Task objective:
Which lines hold the word "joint"? Copy each of them.

* Begin Data for the task *

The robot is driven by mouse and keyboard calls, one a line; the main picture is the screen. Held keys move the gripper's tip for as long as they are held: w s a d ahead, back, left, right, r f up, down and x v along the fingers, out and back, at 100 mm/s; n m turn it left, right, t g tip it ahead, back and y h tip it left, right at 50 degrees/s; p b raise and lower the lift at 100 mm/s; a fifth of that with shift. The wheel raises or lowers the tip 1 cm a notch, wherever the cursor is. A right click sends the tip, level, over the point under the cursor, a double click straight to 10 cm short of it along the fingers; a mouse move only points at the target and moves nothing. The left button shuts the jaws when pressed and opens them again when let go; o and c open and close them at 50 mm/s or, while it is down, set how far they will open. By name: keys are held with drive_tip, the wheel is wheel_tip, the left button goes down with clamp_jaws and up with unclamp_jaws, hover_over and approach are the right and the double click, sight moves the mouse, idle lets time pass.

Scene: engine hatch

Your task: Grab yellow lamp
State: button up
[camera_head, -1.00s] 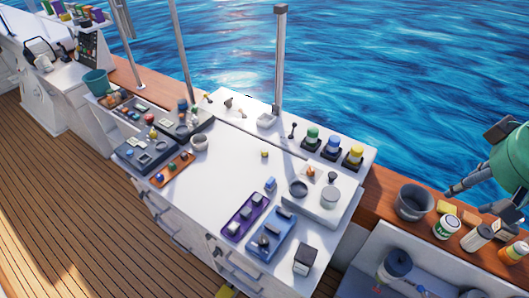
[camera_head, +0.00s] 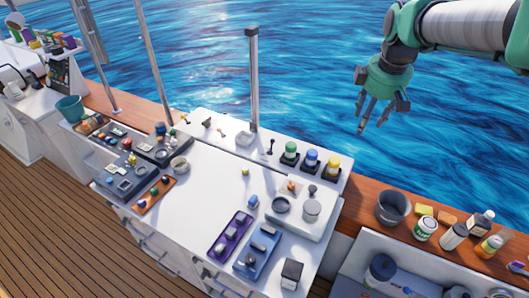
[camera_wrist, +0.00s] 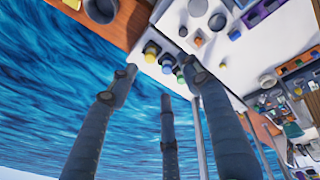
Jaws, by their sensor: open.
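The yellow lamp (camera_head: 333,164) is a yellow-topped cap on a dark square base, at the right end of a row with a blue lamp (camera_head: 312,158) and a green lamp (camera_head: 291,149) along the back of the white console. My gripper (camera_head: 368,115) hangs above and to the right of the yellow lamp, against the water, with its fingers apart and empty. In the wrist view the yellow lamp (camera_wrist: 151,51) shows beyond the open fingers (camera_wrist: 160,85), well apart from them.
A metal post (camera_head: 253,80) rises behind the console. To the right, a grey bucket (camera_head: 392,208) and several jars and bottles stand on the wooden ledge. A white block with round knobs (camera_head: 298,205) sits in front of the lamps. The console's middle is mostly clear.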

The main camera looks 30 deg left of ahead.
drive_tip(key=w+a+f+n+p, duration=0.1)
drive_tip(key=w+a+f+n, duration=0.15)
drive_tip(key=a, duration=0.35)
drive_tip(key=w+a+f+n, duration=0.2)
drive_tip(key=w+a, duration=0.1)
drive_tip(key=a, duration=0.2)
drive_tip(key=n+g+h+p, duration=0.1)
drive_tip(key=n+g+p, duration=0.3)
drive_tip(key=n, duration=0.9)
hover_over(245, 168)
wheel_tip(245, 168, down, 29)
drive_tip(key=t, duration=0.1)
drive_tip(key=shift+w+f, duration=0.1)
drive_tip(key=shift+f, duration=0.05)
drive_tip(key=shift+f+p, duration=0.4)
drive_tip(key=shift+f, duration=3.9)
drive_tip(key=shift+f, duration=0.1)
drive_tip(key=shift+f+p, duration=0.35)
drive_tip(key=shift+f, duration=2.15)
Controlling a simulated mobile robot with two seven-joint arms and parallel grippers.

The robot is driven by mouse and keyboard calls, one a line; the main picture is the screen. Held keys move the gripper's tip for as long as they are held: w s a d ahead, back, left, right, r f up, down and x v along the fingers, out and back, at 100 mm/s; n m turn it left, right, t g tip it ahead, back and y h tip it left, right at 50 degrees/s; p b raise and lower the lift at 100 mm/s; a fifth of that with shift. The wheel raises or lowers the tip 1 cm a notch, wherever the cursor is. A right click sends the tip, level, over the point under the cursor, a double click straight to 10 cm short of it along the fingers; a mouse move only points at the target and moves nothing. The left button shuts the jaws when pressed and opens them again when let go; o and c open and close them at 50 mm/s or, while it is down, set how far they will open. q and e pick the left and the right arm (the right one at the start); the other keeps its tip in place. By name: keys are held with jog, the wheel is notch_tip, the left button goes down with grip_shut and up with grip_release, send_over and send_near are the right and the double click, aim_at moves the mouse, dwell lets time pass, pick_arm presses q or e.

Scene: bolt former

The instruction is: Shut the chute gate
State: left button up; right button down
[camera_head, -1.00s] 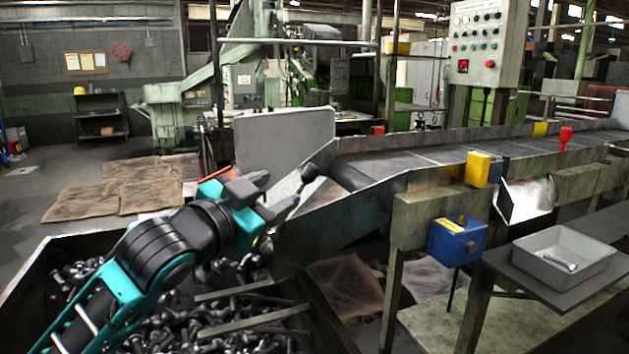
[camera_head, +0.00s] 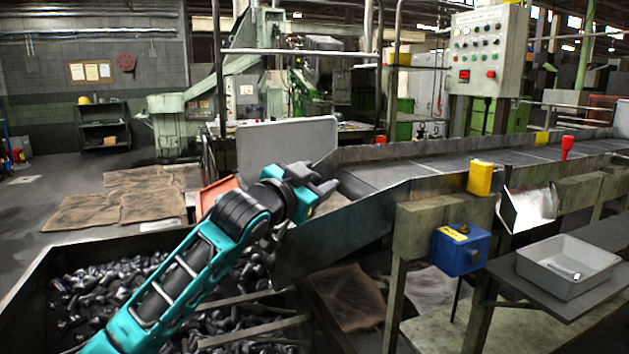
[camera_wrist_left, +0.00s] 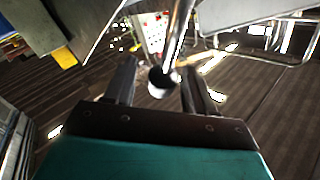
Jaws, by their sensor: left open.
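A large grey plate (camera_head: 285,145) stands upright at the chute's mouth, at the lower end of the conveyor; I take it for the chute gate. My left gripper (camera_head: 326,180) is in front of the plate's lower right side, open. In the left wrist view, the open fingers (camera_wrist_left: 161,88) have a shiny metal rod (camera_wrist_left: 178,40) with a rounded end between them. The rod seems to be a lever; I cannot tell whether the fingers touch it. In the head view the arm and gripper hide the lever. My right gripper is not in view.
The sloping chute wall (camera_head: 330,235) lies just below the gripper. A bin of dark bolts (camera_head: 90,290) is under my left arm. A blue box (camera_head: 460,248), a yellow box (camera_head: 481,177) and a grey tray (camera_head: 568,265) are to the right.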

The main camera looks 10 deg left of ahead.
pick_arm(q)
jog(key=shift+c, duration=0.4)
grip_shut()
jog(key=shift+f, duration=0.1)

* End Data for the task *
* Begin Data for the task *

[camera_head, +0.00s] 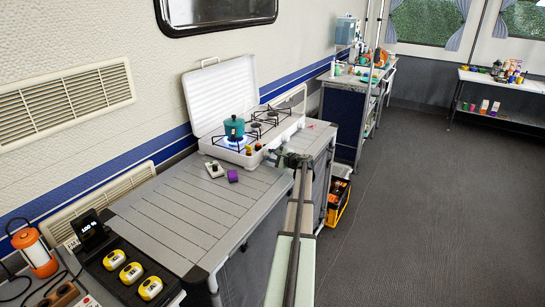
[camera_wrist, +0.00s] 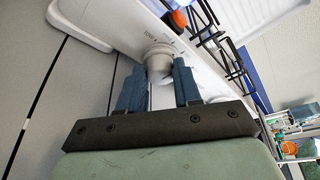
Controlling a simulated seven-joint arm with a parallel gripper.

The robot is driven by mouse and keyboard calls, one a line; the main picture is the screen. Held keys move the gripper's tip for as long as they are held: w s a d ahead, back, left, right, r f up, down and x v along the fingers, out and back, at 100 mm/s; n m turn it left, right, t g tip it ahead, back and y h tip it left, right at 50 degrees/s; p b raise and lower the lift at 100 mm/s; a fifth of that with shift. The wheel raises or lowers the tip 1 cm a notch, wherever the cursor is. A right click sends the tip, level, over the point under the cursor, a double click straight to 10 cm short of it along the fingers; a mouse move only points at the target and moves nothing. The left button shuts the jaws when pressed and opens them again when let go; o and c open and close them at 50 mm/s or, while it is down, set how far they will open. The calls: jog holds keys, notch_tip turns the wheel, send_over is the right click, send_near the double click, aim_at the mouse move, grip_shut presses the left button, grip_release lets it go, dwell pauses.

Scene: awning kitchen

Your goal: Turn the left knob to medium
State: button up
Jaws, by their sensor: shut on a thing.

* End Data for the task *

Right answer:
Controlling a simulated mobile robot with two seven-joint arms and parallel grippers.
Controlling a simulated seven-joint arm with a parallel gripper.

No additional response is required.